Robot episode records
—————

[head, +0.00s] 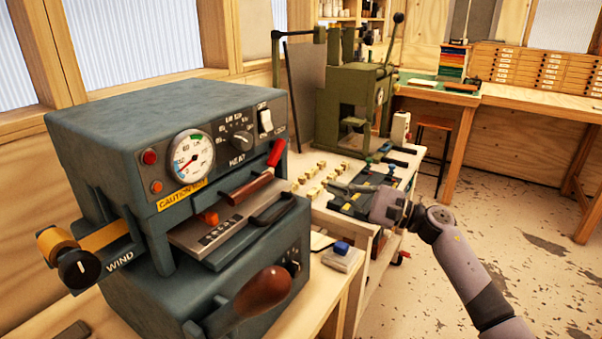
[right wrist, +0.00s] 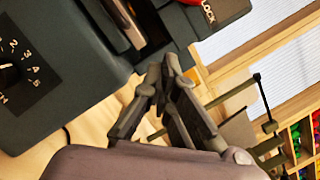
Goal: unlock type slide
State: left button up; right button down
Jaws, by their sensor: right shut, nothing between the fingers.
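The grey hot-foil machine (head: 255,150) stands at the left of the head view. Its type slide (head: 215,232) is a metal plate with dark type at the front opening. A red lever (head: 277,153) sticks up at the machine's right front edge. In the right wrist view a red part (right wrist: 225,8) shows at the top, cut off by the frame, beside white lettering that reads LOCK. My right gripper (head: 336,187) is right of the machine and apart from the lever. Its fingers (right wrist: 166,68) are shut and empty. My left gripper is not in view.
A dark wooden-knobbed handle (head: 262,290) juts out at the machine's front. A green press (head: 350,105) stands behind on a cart with several small brass blocks (head: 318,178). A small blue-topped block (head: 341,248) lies on the bench. The floor at the right is open.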

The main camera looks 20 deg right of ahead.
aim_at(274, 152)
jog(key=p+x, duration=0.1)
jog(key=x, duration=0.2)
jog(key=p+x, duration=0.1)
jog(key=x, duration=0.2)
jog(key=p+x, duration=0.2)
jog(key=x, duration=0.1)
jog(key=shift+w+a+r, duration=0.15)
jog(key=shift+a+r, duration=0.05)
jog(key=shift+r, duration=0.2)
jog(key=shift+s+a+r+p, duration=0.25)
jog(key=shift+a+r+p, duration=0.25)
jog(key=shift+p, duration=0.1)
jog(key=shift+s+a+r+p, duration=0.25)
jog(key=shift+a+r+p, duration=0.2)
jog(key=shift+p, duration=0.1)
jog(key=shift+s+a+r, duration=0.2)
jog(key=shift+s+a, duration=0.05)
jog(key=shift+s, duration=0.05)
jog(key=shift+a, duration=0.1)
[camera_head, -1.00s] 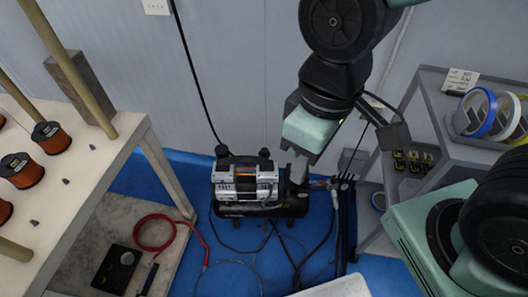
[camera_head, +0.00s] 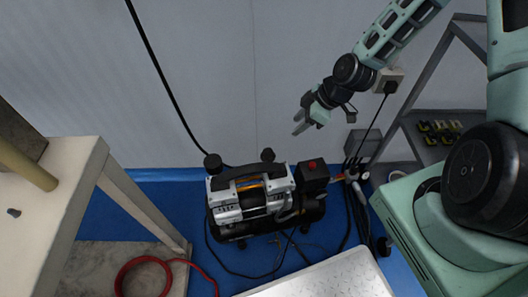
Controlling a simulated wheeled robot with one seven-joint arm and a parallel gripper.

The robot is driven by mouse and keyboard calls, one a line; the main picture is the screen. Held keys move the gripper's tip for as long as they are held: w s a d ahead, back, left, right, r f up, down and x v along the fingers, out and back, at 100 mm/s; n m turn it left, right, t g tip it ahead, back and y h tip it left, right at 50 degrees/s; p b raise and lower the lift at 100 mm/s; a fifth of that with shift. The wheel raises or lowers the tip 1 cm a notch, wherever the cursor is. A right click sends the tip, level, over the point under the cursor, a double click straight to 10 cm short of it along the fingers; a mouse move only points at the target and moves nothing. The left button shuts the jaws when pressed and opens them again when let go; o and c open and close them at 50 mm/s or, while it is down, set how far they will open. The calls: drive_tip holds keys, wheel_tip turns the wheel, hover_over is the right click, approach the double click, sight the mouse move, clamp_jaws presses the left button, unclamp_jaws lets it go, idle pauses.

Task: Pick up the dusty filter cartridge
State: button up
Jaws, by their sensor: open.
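The air compressor (camera_head: 252,194), silver and black, stands on the blue floor by the wall. A dark knob-shaped part sits at its upper left (camera_head: 213,164) and another at its upper right (camera_head: 268,155); both look like filter housings. I cannot tell which, if either, is the dusty filter cartridge, as no dust shows at this size. My gripper (camera_head: 299,125) is open and empty, its fingers pointing left and down. In the picture it appears above and right of the compressor, apart from it.
A pale table (camera_head: 75,200) stands at left and a grey shelf (camera_head: 436,127) at right. A metal checker plate (camera_head: 330,279) lies in front. Cables and a red hose (camera_head: 143,263) lie low around the compressor.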

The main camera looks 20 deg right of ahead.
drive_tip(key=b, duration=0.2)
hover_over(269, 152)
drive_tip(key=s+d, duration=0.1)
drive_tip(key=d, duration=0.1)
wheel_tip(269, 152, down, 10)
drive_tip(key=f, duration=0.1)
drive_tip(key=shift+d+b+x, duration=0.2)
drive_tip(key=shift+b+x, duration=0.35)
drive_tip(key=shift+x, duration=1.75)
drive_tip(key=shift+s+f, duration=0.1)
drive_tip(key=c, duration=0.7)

—————

__SHORT PROBLEM__
All records above are to be printed exactly, minus the pictures they contain.

__REPLY__
[head, +0.00s] 
[right wrist, +0.00s] 
Goal: unlock type slide
State: left button up; right button down
Jaws, by their sensor: right shut, nothing between the fingers.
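The grey hot-foil machine (head: 255,150) stands at the left of the head view. Its type slide (head: 215,232) is a metal plate with dark type at the front opening. A red lever (head: 277,153) sticks up at the machine's right front edge. In the right wrist view a red part (right wrist: 225,8) shows at the top, cut off by the frame, beside white lettering that reads LOCK. My right gripper (head: 336,187) is right of the machine and apart from the lever. Its fingers (right wrist: 166,68) are shut and empty. My left gripper is not in view.
A dark wooden-knobbed handle (head: 262,290) juts out at the machine's front. A green press (head: 350,105) stands behind on a cart with several small brass blocks (head: 318,178). A small blue-topped block (head: 341,248) lies on the bench. The floor at the right is open.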

The main camera looks 20 deg right of ahead.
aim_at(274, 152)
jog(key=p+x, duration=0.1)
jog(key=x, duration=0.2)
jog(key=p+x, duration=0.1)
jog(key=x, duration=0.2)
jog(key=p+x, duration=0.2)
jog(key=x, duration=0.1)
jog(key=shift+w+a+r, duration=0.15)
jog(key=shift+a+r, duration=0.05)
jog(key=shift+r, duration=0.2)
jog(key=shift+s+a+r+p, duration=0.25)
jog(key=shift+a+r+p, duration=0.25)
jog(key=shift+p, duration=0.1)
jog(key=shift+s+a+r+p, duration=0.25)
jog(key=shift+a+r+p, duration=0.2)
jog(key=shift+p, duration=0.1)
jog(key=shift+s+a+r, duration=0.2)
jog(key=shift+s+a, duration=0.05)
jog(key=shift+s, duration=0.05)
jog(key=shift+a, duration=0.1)
[camera_head, -1.00s] 
[camera_head, +0.00s] 
Controlling a simulated wheeled robot with one seven-joint arm and a parallel gripper.

The robot is driven by mouse and keyboard calls, one a line; the main picture is the screen. Held keys move the gripper's tip for as long as they are held: w s a d ahead, back, left, right, r f up, down and x v along the fingers, out and back, at 100 mm/s; n m turn it left, right, t g tip it ahead, back and y h tip it left, right at 50 degrees/s; p b raise and lower the lift at 100 mm/s; a fifth of that with shift. The wheel raises or lowers the tip 1 cm a notch, wherever the cursor is. A right click sends the tip, level, over the point under the cursor, a double click straight to 10 cm short of it along the fingers; a mouse move only points at the target and moves nothing. The left button shuts the jaws when pressed and opens them again when let go; o and c open and close them at 50 mm/s or, while it is down, set how far they will open. The calls: drive_tip holds keys, wheel_tip turns the wheel, hover_over is the right click, approach the double click, sight the mouse move, clamp_jaws presses the left button, unclamp_jaws lets it go, idle pauses.

Task: Pick up the dusty filter cartridge
State: button up
Jaws, by their sensor: open.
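The air compressor (camera_head: 252,194), silver and black, stands on the blue floor by the wall. A dark knob-shaped part sits at its upper left (camera_head: 213,164) and another at its upper right (camera_head: 268,155); both look like filter housings. I cannot tell which, if either, is the dusty filter cartridge, as no dust shows at this size. My gripper (camera_head: 299,125) is open and empty, its fingers pointing left and down. In the picture it appears above and right of the compressor, apart from it.
A pale table (camera_head: 75,200) stands at left and a grey shelf (camera_head: 436,127) at right. A metal checker plate (camera_head: 330,279) lies in front. Cables and a red hose (camera_head: 143,263) lie low around the compressor.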

The main camera looks 20 deg right of ahead.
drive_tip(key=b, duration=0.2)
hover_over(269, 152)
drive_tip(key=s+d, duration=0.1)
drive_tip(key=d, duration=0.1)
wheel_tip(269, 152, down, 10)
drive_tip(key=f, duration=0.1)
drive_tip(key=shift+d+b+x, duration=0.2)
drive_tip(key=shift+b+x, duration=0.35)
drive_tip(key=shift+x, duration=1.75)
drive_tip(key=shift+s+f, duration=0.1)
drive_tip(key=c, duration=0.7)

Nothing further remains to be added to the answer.